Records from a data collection

^^^^

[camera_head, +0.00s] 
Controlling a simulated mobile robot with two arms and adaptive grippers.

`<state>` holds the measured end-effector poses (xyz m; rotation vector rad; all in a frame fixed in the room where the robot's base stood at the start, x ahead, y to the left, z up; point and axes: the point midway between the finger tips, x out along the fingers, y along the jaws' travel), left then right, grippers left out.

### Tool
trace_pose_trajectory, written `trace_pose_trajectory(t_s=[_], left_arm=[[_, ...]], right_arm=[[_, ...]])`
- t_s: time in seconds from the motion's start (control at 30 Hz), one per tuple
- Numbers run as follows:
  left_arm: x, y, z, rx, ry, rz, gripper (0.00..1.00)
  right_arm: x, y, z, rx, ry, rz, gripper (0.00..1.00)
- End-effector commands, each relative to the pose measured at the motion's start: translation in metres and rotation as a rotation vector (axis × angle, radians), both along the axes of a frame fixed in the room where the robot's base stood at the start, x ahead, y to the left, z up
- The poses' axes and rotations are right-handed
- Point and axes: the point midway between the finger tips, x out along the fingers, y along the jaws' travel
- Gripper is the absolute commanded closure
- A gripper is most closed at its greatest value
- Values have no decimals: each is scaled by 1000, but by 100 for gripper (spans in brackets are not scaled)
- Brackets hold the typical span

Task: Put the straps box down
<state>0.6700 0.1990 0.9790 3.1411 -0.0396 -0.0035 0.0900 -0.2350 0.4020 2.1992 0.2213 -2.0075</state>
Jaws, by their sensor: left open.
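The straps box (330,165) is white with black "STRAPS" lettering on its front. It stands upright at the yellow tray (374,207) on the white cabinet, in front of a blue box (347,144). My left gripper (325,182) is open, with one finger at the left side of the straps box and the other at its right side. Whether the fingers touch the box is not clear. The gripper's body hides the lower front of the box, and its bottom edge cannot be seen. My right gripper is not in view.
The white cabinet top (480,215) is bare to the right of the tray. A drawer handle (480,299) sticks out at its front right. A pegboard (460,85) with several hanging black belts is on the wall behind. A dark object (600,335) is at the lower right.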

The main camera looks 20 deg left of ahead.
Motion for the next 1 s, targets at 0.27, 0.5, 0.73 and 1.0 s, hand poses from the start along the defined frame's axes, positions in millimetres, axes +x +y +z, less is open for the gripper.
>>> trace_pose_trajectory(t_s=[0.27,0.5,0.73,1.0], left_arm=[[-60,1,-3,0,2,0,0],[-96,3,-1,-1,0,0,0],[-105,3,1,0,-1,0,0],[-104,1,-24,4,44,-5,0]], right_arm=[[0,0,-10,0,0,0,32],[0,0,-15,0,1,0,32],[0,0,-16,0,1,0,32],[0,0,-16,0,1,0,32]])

^^^^

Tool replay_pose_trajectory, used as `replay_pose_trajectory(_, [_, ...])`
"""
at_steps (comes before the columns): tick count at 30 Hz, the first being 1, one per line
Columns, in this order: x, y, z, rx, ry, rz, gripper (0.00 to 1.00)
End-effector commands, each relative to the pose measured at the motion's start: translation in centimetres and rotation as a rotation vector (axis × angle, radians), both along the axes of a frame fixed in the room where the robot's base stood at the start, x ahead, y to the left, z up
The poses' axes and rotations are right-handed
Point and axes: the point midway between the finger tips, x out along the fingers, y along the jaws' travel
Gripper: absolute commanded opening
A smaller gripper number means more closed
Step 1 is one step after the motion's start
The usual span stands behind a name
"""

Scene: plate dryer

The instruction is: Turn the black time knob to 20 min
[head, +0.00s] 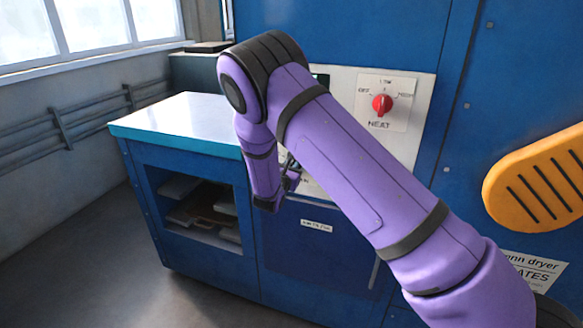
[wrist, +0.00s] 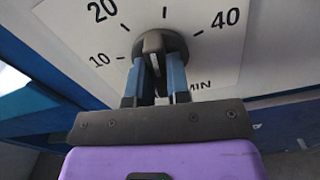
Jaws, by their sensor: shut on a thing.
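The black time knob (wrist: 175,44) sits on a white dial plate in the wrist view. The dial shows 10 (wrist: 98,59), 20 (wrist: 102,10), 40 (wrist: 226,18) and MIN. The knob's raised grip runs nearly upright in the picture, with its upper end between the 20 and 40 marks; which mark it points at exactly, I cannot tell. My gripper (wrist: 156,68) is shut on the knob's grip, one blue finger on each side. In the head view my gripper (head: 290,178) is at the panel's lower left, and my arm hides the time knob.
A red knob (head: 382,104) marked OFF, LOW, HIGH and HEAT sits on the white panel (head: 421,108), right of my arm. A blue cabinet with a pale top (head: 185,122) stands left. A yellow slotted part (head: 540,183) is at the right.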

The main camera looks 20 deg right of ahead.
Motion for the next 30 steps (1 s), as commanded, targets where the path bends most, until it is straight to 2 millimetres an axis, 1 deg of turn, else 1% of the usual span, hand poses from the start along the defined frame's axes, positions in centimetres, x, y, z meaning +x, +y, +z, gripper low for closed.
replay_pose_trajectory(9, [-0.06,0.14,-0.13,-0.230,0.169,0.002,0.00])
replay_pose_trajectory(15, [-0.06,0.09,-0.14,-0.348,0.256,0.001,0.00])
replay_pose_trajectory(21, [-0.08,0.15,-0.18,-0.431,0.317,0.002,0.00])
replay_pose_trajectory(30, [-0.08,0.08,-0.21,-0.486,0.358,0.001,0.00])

^^^^

**Written request**
Return each full line of the entries that contains the word "state".

**Response to this task**
`<state>` holds the measured end-effector poses (xyz m; rotation vector rad; all in a frame fixed in the room where the robot's base stood at the start, x ahead, y to the left, z up; point and axes: the point midway between the finger tips, x out along the fingers, y along the jaws' travel), left then right, grippers left out.
<state>0.6700 0.1990 0.9790 3.1411 -0.0396 -0.0035 0.0900 -0.2350 0.4020 2.1992 0.2213 -2.0075</state>

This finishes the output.